Problem description ▸
Check each line for the string "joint". Give only the count of lines that have it.

_ _ _

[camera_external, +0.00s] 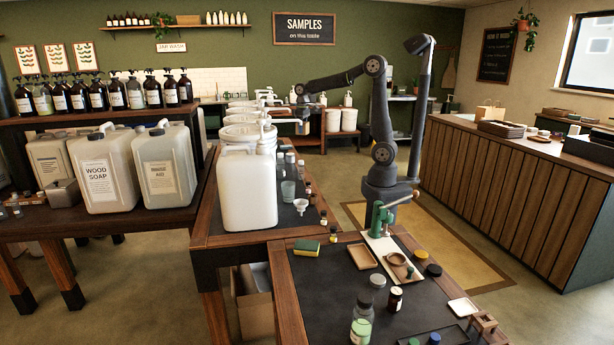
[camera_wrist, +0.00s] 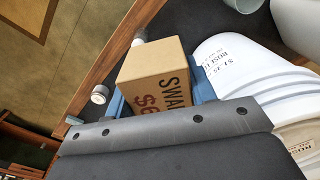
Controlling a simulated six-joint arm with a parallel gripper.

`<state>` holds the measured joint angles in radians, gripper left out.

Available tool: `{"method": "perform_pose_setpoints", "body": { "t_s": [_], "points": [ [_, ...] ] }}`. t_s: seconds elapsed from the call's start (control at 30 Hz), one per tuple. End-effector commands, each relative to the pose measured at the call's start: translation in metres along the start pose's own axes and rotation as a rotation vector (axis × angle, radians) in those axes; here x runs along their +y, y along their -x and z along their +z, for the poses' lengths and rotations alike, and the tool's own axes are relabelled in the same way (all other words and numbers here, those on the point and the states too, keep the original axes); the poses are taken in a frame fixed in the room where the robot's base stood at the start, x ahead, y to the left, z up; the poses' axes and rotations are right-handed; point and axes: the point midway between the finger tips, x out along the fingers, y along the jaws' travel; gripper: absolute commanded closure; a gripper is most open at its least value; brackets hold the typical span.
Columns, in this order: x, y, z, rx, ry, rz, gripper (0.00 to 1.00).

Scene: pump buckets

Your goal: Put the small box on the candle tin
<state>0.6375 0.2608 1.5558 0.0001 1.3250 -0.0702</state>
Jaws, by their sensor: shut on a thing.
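The small box (camera_wrist: 152,77) is brown cardboard with black and red print, seen in the wrist view. My gripper (camera_wrist: 160,96) is shut on it, with a blue finger on each side. In the external view my gripper (camera_external: 302,114) is small and far off, over the back end of the long dark table among the white buckets; the box is too small to make out there. I cannot tell surely which thing is the candle tin. A round tin with a pale lid (camera_external: 377,281) stands on the front table and may be it.
White buckets (camera_wrist: 245,70) stand close to the right of the box in the wrist view. A small white-capped bottle (camera_wrist: 100,94) is at the left by the wooden table edge. A big white canister (camera_external: 246,190) and a green press (camera_external: 381,218) stand nearer the camera.

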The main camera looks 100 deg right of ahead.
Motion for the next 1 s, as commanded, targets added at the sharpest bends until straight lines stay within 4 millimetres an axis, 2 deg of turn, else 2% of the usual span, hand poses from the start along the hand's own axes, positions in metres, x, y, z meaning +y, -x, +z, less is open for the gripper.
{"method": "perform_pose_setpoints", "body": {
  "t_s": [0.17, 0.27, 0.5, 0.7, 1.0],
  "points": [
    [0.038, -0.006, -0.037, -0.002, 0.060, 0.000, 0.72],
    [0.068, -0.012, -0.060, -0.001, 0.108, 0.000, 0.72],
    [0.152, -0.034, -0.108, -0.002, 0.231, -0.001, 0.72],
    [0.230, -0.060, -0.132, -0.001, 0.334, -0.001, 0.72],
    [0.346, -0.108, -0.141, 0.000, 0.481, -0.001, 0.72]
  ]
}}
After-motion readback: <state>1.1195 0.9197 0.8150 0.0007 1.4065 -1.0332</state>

_ _ _

Expected output ▸
2